▸ PROBLEM DESCRIPTION:
Begin with the first line of the material and write out each line exactly, ending with the line that contains "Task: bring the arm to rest". Pictures are not part of the copy.

▸ DATA EXCERPT:
• • • • • • •

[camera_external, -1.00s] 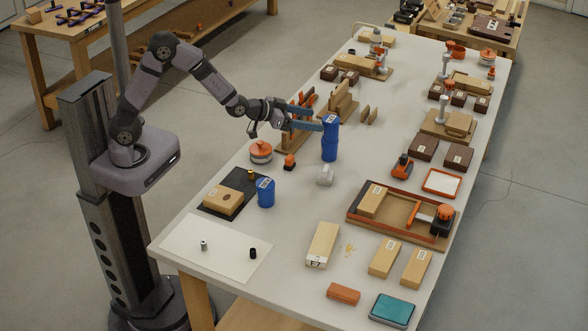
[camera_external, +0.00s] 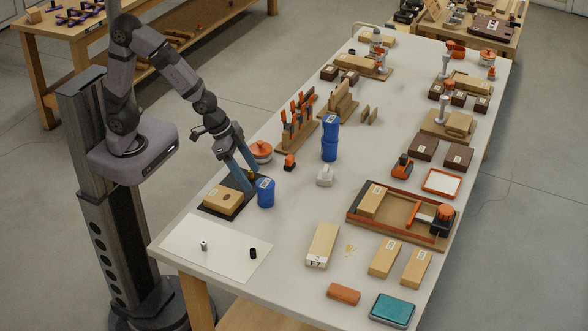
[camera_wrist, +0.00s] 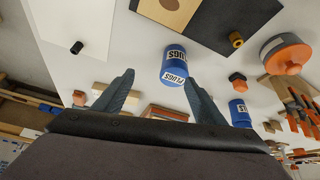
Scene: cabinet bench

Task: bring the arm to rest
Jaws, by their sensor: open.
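My gripper (camera_external: 250,178) hangs at the near left side of the bench, with its blue-grey fingers pointing down beside the black mat (camera_external: 238,187). In the wrist view the two fingers (camera_wrist: 158,97) stand wide apart with nothing between them touching. A blue canister (camera_external: 265,193) stands close to the fingertips. In the wrist view this canister (camera_wrist: 174,66), labelled PLUGS, shows beyond the gap between the fingers. Whether a finger touches it I cannot tell.
A wooden block with a hole (camera_external: 222,197) lies on the black mat. Two stacked blue canisters (camera_external: 330,137) stand further back. An orange-topped round tin (camera_external: 261,151) and a tool rack (camera_external: 298,125) stand near my arm. The white sheet (camera_external: 225,263) is mostly bare.

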• • • • • • •

▸ EXERCISE RESULT:
[camera_external, -1.00s] 
[camera_external, +0.00s] 
[camera_wrist, +0.00s] 
Scene: cabinet bench

Task: bring the arm to rest

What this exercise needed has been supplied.